## [What is asked]
How many lines hold the string "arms"? Give only the number.
** begin Data provided **
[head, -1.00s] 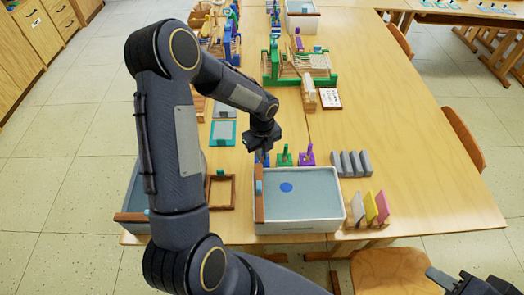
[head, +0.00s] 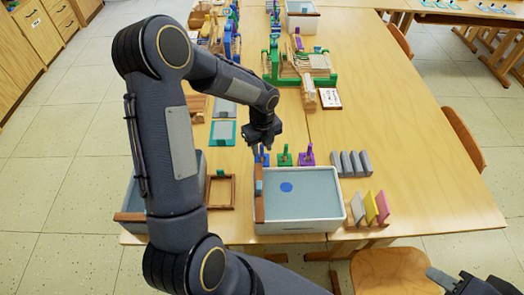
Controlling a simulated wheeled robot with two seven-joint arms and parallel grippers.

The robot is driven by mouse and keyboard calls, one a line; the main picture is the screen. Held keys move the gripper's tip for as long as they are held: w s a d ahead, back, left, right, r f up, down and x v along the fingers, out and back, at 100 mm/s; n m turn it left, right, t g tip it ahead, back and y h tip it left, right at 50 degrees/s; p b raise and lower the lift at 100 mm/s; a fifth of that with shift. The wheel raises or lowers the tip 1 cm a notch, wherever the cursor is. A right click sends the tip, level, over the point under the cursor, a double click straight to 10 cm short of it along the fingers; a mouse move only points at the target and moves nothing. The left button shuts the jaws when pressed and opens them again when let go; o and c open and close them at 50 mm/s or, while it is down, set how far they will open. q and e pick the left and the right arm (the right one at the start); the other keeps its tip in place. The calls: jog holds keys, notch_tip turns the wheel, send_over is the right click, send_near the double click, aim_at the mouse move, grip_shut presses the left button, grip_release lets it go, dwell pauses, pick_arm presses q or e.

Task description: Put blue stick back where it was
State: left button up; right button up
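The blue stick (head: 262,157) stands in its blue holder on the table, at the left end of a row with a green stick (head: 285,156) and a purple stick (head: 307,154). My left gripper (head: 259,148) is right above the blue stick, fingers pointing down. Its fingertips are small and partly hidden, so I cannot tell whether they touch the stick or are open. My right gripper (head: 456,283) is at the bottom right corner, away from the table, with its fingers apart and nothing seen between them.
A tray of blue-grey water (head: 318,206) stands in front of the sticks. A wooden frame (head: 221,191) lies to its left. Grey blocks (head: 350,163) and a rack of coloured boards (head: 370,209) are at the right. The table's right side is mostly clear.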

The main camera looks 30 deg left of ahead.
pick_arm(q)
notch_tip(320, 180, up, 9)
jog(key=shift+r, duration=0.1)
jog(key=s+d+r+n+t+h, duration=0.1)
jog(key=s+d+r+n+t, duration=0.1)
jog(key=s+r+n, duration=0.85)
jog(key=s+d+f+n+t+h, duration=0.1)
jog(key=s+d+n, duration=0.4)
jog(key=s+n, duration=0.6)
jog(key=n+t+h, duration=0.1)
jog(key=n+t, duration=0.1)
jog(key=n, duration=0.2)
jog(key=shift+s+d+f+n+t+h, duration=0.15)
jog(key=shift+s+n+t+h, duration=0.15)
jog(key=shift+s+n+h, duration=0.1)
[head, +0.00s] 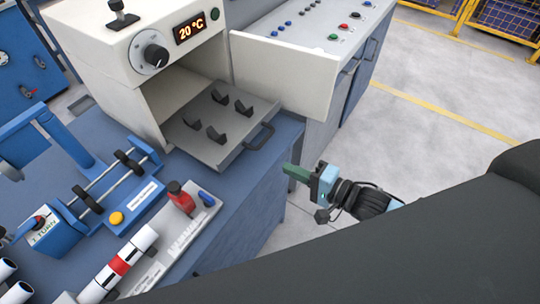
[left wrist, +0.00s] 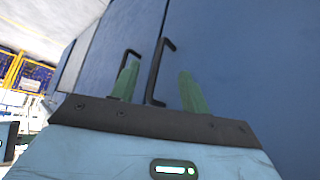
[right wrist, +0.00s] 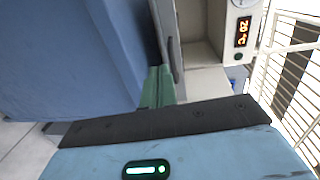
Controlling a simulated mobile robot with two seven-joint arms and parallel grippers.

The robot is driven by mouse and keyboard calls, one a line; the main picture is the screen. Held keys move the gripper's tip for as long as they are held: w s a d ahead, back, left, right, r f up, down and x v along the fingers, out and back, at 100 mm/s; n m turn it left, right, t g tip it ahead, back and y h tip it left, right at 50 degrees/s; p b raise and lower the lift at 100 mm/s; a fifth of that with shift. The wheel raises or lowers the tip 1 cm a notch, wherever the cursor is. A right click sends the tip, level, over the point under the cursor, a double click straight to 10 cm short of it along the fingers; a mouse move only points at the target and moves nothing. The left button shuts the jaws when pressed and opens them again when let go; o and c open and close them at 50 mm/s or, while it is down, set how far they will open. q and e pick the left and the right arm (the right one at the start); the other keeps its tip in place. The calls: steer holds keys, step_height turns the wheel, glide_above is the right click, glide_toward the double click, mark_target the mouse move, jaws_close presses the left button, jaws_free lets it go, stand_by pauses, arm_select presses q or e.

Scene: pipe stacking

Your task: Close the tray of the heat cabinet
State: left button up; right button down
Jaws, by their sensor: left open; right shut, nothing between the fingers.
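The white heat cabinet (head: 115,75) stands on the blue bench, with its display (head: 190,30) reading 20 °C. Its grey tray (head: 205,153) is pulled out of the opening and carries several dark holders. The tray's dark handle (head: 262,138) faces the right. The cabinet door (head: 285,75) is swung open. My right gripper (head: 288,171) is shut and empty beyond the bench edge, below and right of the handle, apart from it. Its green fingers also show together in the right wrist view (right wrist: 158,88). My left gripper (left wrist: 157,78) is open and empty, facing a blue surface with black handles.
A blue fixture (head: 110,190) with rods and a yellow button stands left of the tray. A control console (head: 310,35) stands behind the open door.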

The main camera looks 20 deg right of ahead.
** end Data provided **
## [Full solution]
2